The Asbury Park Press quotes lead attorney David Sciarra: “We need to stop talking about student achievement and money. It’s about adequate funding and working hard collaboratively to achieve performance in our schools. It’s both. And we need to reject anybody (that) tries to create a different world than that. We need an administration, frankly, committed to both.”
Gov. Christie says he can ignore the Court’s verdict anyway.
And in other news,
Confusing poll analysis from New Jersey Newsroom, or maybe just confusing results from the recent Quinnipiac University poll. Voters “favor spending more on schools.” But “(o)n the philosophical point – is more money the best way to improve education – voters give an emphatic ‘’no.’”
Lakewood, NJ, where the public school board is mostly controlled by parents who send their kids to private yeshivas, has a hotly-contested school board election, reports the Asbury Park Press: 11 candidates for 3 seats. One slate says it represents “the senior community and the Orthodox community,” while an incumbent has two children in the district.
NJEA claims that 4 out of 10 teachers don’t get tenure (and the Press of Atlantic City prints it). Also, ” NJEA compiled the data to show that ineffective teachers are removed and that allegations that teachers never leave or get fired are untrue.”

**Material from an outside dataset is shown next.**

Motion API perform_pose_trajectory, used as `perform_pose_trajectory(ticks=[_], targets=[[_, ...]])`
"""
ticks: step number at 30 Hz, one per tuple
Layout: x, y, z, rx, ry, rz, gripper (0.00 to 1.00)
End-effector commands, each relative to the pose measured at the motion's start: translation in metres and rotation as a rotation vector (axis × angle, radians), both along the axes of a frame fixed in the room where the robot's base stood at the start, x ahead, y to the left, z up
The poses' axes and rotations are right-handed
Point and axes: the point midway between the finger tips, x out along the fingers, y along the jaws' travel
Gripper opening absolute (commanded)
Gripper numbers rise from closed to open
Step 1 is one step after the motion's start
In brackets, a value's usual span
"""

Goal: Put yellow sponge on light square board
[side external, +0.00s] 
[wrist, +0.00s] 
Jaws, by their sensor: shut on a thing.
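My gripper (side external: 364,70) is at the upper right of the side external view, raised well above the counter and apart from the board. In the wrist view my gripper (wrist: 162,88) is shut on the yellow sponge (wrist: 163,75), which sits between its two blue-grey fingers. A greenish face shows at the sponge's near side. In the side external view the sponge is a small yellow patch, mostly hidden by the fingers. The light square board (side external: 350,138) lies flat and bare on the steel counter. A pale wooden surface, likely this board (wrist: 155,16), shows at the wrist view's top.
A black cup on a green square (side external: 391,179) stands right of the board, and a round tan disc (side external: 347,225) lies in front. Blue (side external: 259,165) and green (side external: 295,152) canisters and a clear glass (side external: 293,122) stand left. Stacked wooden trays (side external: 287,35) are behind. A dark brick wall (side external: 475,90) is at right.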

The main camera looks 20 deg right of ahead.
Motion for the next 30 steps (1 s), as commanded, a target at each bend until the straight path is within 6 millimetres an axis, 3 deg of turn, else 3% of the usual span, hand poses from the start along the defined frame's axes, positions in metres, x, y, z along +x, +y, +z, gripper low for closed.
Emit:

Andy Rotherham writes in Time Magazine on America’s history of neglecting the role of teacher effectiveness in the classroom:
Last week, teachers unions and school reform groups in Illinois agreed on some policy changes there — including common sense reforms to teacher seniority rules. And the current emphasis on teacher evaluation because of Race to the Top will produce some new ideas and approaches, too. These are obvious and foundational steps that policymakers should take, but the reality is that because of years of inattention to teacher effectiveness, we still know relatively little about what makes a teacher great and how to build systems full of great teachers and high quality instruction. That frustrates policymakers — and it should terrify parents. But it’s also an enormous opportunity for a field that is ostensibly about learning to perhaps learn something itself.